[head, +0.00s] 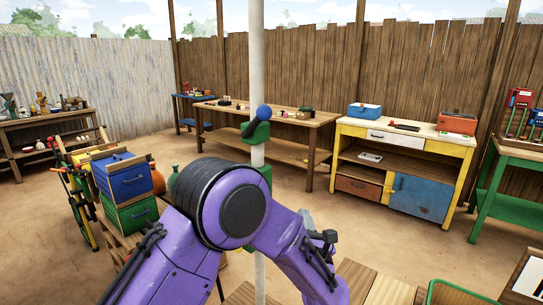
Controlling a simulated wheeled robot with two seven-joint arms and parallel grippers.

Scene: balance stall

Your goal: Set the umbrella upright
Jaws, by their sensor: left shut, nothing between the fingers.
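The umbrella shows as a white pole (257,70) that runs from the top edge down the middle of the view. It looks close to vertical. Its canopy is out of view above. The pole's foot is not clear. My right gripper is not in view.
Blue and green crates (122,177) stand at the left. A long wooden table (268,113) and a yellow-framed bench (400,138) stand by the fence. A green table (520,157) is at the right. Wooden boards (390,291) lie low in front. Open dirt floor lies between.
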--*--
The exercise :: Give back every line exactly as it stands, pictures excluded.

Response ::
[head, +0.00s] 
Controlling a simulated wheeled robot with two seven-joint arms and parallel grippers.

Scene: balance stall

Your goal: Set the umbrella upright
Jaws, by their sensor: left shut, nothing between the fingers.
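The umbrella shows as a white pole (257,70) that runs from the top edge down the middle of the view. It looks close to vertical. Its canopy is out of view above. The pole's foot is not clear. My right gripper is not in view.
Blue and green crates (122,177) stand at the left. A long wooden table (268,113) and a yellow-framed bench (400,138) stand by the fence. A green table (520,157) is at the right. Wooden boards (390,291) lie low in front. Open dirt floor lies between.

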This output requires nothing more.